(Records of robot episodes)
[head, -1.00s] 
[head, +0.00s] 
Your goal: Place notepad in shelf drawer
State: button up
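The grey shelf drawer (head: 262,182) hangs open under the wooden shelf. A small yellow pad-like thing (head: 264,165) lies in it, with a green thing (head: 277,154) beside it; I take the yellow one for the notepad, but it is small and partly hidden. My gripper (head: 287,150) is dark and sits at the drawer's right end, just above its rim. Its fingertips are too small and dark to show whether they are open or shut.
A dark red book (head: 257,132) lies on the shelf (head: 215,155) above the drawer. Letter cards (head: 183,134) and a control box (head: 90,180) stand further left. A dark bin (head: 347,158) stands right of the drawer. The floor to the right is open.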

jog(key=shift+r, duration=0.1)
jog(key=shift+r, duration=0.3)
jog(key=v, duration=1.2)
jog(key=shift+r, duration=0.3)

* * *

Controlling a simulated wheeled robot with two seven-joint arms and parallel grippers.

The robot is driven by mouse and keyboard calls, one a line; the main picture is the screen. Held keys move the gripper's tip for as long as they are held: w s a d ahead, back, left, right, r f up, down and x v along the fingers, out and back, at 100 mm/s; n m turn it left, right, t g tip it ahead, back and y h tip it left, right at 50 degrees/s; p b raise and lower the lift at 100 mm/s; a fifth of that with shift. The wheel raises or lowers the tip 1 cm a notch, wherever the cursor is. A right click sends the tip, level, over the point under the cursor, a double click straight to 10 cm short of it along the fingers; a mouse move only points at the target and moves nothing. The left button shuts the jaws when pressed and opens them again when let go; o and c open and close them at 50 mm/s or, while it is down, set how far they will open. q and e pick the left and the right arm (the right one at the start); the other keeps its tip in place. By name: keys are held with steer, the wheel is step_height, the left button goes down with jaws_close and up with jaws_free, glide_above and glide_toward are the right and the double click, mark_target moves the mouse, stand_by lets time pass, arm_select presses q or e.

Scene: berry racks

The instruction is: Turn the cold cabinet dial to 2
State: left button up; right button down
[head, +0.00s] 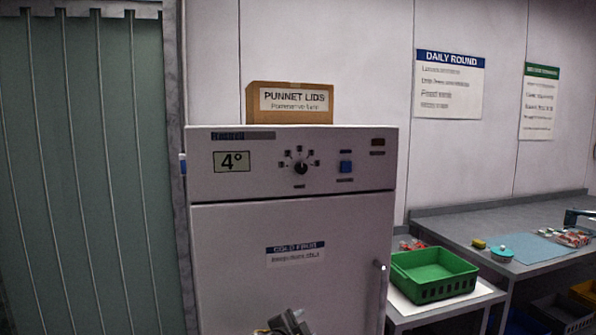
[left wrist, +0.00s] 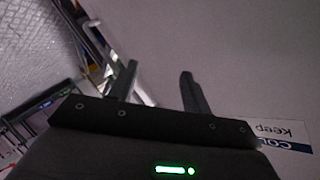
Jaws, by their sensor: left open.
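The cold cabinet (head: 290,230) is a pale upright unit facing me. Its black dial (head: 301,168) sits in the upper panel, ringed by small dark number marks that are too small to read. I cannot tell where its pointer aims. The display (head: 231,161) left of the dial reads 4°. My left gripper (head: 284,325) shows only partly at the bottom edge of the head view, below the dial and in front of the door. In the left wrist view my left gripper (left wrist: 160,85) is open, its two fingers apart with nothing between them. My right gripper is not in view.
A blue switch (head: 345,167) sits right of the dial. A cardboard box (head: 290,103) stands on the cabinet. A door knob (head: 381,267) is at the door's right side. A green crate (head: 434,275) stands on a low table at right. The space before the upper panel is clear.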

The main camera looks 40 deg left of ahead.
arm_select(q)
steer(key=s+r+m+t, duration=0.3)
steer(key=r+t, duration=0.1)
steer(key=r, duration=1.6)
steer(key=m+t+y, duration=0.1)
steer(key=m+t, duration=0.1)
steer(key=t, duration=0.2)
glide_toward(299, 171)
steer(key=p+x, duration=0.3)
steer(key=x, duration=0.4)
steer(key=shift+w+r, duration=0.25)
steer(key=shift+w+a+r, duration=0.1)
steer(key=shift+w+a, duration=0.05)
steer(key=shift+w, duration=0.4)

--

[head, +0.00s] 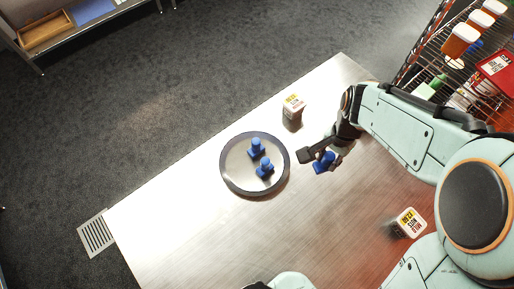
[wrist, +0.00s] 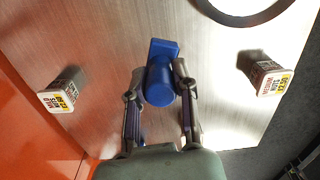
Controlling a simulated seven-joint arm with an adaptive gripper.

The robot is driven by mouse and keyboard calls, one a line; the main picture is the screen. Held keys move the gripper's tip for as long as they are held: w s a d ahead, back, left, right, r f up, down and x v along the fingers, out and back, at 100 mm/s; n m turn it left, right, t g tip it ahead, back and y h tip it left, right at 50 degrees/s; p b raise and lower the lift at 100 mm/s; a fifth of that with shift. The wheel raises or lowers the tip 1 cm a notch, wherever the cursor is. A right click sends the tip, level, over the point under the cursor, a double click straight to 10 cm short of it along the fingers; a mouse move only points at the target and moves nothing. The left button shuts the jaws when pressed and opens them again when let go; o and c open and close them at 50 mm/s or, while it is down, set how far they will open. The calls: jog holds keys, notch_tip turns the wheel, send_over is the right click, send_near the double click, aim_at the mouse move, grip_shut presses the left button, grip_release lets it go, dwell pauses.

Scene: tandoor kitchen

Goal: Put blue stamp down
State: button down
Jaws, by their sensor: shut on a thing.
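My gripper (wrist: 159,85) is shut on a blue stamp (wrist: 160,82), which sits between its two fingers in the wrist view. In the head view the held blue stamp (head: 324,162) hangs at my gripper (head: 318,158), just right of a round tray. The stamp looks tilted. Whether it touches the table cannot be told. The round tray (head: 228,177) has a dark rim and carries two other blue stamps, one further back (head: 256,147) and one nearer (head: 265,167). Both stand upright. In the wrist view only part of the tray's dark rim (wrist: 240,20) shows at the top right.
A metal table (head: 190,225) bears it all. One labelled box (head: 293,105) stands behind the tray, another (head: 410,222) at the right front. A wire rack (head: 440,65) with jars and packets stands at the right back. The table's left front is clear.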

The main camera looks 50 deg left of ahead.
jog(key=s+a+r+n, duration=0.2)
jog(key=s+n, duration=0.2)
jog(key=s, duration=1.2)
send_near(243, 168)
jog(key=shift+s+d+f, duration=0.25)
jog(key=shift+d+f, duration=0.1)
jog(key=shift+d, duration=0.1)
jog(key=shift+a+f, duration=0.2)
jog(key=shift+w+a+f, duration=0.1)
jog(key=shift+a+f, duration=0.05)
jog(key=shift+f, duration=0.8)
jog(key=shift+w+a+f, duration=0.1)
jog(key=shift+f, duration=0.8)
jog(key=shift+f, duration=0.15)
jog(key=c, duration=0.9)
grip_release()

■ **EXERCISE**
Filter the data, keeping only the lines that contain "Scene".

■ **ANSWER TO THE EXERCISE**
Scene: berry racks
Scene: tandoor kitchen

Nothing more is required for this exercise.